---------- DATA SUPPLIED
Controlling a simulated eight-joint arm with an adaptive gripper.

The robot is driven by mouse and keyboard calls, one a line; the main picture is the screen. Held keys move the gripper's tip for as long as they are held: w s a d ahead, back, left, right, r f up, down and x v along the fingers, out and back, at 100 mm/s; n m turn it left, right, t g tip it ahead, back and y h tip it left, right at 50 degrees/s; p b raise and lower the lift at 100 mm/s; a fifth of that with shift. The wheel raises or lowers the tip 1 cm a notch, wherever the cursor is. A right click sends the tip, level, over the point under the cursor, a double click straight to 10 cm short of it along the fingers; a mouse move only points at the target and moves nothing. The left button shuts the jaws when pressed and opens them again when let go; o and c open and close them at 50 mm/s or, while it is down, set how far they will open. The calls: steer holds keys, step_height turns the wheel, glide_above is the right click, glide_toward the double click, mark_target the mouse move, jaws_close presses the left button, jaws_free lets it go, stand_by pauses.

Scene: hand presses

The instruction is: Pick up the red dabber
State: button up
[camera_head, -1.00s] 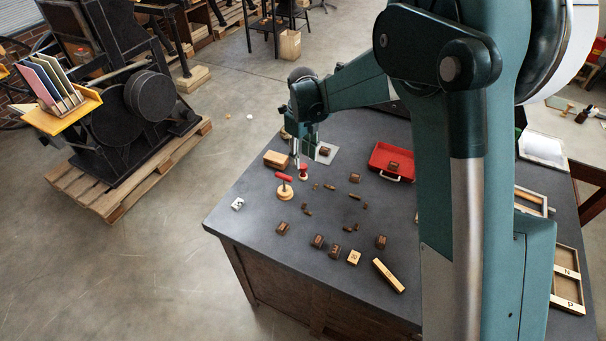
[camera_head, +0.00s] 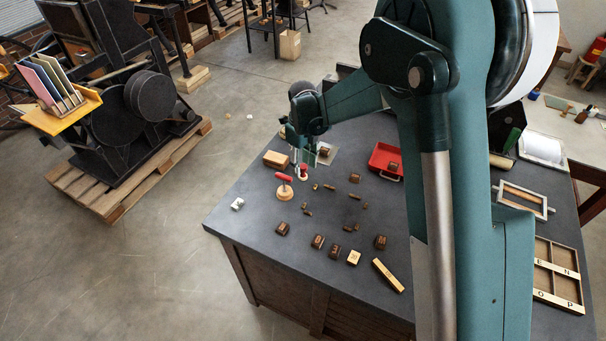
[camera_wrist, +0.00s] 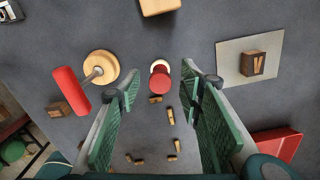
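The red dabber (camera_wrist: 160,82) is a small upright piece with a round red top and a pale base. It stands on the dark table. In the wrist view it shows between and slightly beyond the fingertips of my gripper (camera_wrist: 158,88), which is open with a clear gap on both sides. In the head view my gripper (camera_head: 299,168) points down at the dabber (camera_head: 303,174) and partly hides it. I cannot tell the exact height of the fingertips over the table.
A red-handled tool on a wooden disc (camera_wrist: 101,67) stands close on the left. A wooden block (camera_head: 276,159) lies nearby. A grey plate (camera_wrist: 232,72) bears a brown type block. A red tray (camera_head: 379,160), several type blocks and small pegs lie to the right and in front.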

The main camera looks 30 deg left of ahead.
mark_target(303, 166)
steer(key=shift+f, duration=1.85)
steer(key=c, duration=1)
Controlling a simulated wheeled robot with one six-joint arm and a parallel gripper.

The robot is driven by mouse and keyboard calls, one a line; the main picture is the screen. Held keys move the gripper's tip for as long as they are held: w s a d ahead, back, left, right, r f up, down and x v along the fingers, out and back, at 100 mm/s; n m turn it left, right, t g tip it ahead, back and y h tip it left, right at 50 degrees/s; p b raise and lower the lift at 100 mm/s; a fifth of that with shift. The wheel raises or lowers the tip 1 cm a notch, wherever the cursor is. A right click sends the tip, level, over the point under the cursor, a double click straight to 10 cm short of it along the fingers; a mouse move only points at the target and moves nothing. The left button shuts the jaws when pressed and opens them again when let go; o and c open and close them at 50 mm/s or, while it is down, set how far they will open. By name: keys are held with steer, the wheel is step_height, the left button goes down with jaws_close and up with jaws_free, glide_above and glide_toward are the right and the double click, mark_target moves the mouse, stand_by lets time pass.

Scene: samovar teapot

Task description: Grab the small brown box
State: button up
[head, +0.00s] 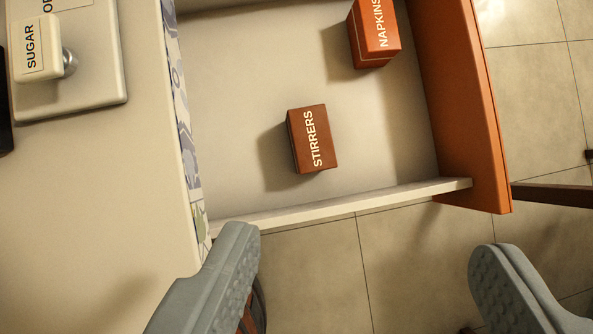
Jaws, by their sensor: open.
--------------------
▸ REQUIREMENT:
Output an exact copy of the material, with the pictures removed.

▸ OUTPUT FOR THIS TASK:
Controlling a simulated eight-joint arm with an adaptive gripper.

The robot is driven by mouse and keyboard calls, one a line; the main picture is the screen. Held keys move the gripper's tip for as long as they are held: w s a d ahead, back, left, right, r f up, down and x v along the fingers, out and back, at 100 mm/s; n m turn it left, right, t g tip it ahead, back and y h tip it left, right at 50 degrees/s; p b raise and lower the lift at 100 mm/s; a fifth of that with shift. The wheel raises or lowers the tip 1 cm a notch, wherever the cursor is. A right click sends the tip, level, over the point under the cursor, a double click straight to 10 cm short of it along the fingers; a mouse move only points at the target and moves nothing. The left button shuts the jaws when pressed and opens them again when let go; o and c open and close them at 50 mm/s or, while it is down, set how far they will open. The calls: steer holds keys, step_height turns the wheel, glide_above is the right click, glide_toward the double click, mark_target the mouse move, jaws_close presses the left button, jaws_free lets it go, stand_by pauses.

Scene: hand presses

The instruction is: Pick up the red dabber
State: button up
[camera_head, -1.00s] 
[camera_head, +0.00s] 
[camera_wrist, +0.00s] 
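The red dabber (camera_wrist: 160,82) is a small upright piece with a round red top and a pale base. It stands on the dark table. In the wrist view it shows between and slightly beyond the fingertips of my gripper (camera_wrist: 158,88), which is open with a clear gap on both sides. In the head view my gripper (camera_head: 299,168) points down at the dabber (camera_head: 303,174) and partly hides it. I cannot tell the exact height of the fingertips over the table.
A red-handled tool on a wooden disc (camera_wrist: 101,67) stands close on the left. A wooden block (camera_head: 276,159) lies nearby. A grey plate (camera_wrist: 232,72) bears a brown type block. A red tray (camera_head: 379,160), several type blocks and small pegs lie to the right and in front.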

The main camera looks 30 deg left of ahead.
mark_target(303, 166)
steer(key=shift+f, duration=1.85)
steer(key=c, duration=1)
Controlling a simulated wheeled robot with one six-joint arm and a parallel gripper.

The robot is driven by mouse and keyboard calls, one a line; the main picture is the screen. Held keys move the gripper's tip for as long as they are held: w s a d ahead, back, left, right, r f up, down and x v along the fingers, out and back, at 100 mm/s; n m turn it left, right, t g tip it ahead, back and y h tip it left, right at 50 degrees/s; p b raise and lower the lift at 100 mm/s; a fifth of that with shift. The wheel raises or lowers the tip 1 cm a notch, wherever the cursor is. A right click sends the tip, level, over the point under the cursor, a double click straight to 10 cm short of it along the fingers; a mouse move only points at the target and moves nothing. The left button shuts the jaws when pressed and opens them again when let go; o and c open and close them at 50 mm/s or, while it is down, set how far they will open. By name: keys are held with steer, the wheel is step_height, the left button goes down with jaws_close and up with jaws_free, glide_above and glide_toward are the right and the double click, mark_target moves the mouse, stand_by lets time pass.

Scene: samovar teapot

Task description: Grab the small brown box
State: button up
[head, +0.00s] 
Jaws, by their sensor: open.

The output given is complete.